He lay on her bed, they began kissing, he took her top, then her bra, off.

“At some point,” he writes, “I went down on her.

“I don’t remember any verbal cues to stop, but what I do remember is a significant nonverbal cue: She wasn’t making any sound. No moans, no breaths, no words. She seemed stiff. But I kept going…”

It took him “too long” to ask if she was okay.

“‘I don’t think we should have sex,’ she told him. ‘We’re friends, and I think having sex will make things complicated.’

“I responded almost immediately. ‘I don’t think it will make things complicated. I’m totally fine with figuring that out later.’ I kind of laughed, I think, because I thought I was being charming.”

He went on:

“She never physically stopped me from touching her. At the time, I took that as a sign that she actually wanted me to continue. Her verbal objections, I convinced myself, were her poetic way of telling me she liked me enough to want to be in a relationship with me.

“If I hadn’t stopped when I stopped, I would have committed rape. But in that moment, it didn’t feel that way — it felt normal. I had convinced myself that she still wanted me despite her objections.”
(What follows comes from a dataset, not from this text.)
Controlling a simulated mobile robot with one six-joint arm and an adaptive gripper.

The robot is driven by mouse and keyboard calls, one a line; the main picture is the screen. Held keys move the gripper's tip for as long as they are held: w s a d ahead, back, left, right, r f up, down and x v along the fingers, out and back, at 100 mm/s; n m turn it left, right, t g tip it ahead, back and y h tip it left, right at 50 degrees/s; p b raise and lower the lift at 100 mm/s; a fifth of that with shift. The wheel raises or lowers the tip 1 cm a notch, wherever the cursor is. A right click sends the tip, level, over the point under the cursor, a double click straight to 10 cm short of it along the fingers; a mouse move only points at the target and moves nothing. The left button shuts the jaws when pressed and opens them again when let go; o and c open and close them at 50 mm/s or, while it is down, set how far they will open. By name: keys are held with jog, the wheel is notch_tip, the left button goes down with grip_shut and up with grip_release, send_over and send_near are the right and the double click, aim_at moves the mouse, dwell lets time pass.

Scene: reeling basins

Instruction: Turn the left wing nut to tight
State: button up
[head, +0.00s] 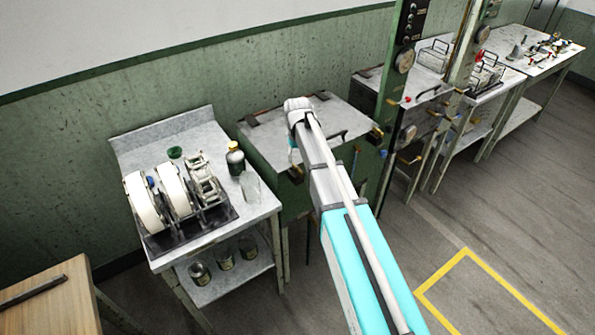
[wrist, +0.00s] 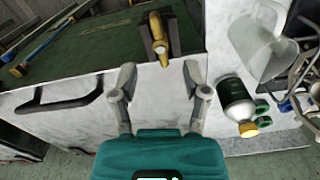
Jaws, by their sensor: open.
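My gripper (wrist: 159,69) is open, with one finger on each side of the nut's line. The fingertips appear just short of the nut, and I see no contact. In the head view my arm reaches over the lidded basin (head: 270,150), and a small yellowish fitting (head: 297,173) shows at its front left. Another yellow fitting (head: 375,132) is at the front right.
A dark bar handle (wrist: 58,100) stands out beside the nut. A dark bottle (wrist: 237,102) and a clear jar (wrist: 262,45) stand on the adjoining bench (head: 262,205), near a reeling machine (head: 175,195). A green post (head: 393,80) rises to the right.

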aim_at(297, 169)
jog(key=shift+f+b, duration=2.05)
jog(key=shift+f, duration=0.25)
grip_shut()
In the back and forth that has followed the Ansari story, where the actor and comedian was accused of assault by some and coercion by others, the debate about whether bad sex constitutes sexual assault has been riddled with nuance.

 Listen: The Mamamia Out Loud team on everything to do with Aziz Ansari. (Post continues…)
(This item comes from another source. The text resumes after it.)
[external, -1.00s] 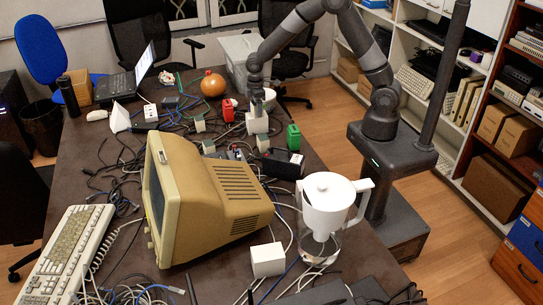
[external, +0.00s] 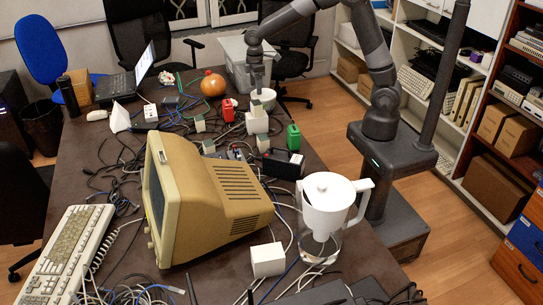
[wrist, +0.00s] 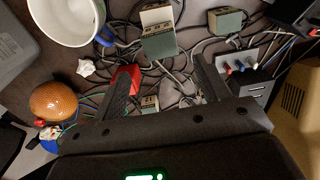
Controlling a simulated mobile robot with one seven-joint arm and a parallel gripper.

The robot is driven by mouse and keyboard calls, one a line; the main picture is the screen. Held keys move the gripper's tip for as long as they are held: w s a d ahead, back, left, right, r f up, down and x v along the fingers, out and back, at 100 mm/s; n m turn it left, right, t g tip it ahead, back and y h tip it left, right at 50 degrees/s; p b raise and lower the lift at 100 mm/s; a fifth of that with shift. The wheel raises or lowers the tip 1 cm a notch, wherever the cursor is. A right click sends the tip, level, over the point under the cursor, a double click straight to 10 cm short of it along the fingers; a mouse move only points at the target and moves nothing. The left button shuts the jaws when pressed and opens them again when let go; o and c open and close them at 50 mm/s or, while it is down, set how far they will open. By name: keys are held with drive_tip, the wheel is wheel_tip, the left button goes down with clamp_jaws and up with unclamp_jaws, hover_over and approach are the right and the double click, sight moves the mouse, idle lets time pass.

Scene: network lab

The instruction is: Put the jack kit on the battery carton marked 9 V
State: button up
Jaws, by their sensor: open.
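In the external view a small beige-and-green box (external: 257,106), which may be the jack kit, sits on top of a white carton (external: 257,123). The carton's marking is not readable. In the wrist view the green-and-beige box (wrist: 160,42) lies just beyond my fingertips. My gripper (external: 258,88) is a little above the stacked box, pointing down. In the wrist view my gripper (wrist: 165,75) has its two fingers spread apart with nothing held between them.
Similar small boxes (external: 263,143) stand nearby among tangled cables. An old monitor (external: 205,200) stands nearer the camera.

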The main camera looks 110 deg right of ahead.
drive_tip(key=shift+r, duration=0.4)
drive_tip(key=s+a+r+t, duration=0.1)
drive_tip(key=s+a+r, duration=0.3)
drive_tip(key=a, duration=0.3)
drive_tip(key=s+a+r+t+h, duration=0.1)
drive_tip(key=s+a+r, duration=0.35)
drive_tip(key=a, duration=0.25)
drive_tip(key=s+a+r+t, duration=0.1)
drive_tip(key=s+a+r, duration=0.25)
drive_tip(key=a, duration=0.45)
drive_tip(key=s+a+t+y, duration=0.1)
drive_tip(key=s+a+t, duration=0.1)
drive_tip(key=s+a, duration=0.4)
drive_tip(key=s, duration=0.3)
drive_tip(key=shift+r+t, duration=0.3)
Though public discourse hasn’t agreed on much, one idea has many parties on the same page: We have a problem with sex. Men have a problem with what constitutes good sex for women.

Articles like the one in Vox today are important. Many rapists do not know they’re rapists. Many men don’t realise their conduct is improper; that some of it may flirt with the lines of assault.

Many men who are the problem don’t realise they are, in fact, the problem.

When Mamamia interviewed anonymous men following the story’s fall out, one man said in the case of the Ansari story, there was a sense that because the woman went to dinner, then back to his house, there was a chance she was “genuinely” interested in sex.

“It doesn’t excuse the way he behaved once she came back to his house, which seemed a bit ignorant of what her actions were saying, but also shows how confusing it can be. What he did (based on her account, which is the other issue, because that’s all we really know about the situation) doesn’t make him a predator – I reckon it just shows that he’s human.”

Another spoke of his realisation that “enthusiastic consent” is crucially important.

"That's what I've been taking from it. How, for example, you could be having sex with someone who is consenting but not enthusiastically consenting, and that's on you. It really shows how carefully you need to read signals, signals you might actually miss if you've been drinking."

As the anonymous Vox writer contends, the fact he considered the sexual experience "normal" is the bedrock of the problem. He saw the cues. He just thought it was his job to push past them, to change her mind, to quell her confusion.

"With Julie, I was aware of her verbal and nonverbal cues. But I had been socially conditioned to believe that women would want to have sex with me if I could convince them."

And the more stories we read like these, the better. Because sexual assault is rarely a monster hiding in the bushes ready to pounce. Sexual assailants walk the street like you and me.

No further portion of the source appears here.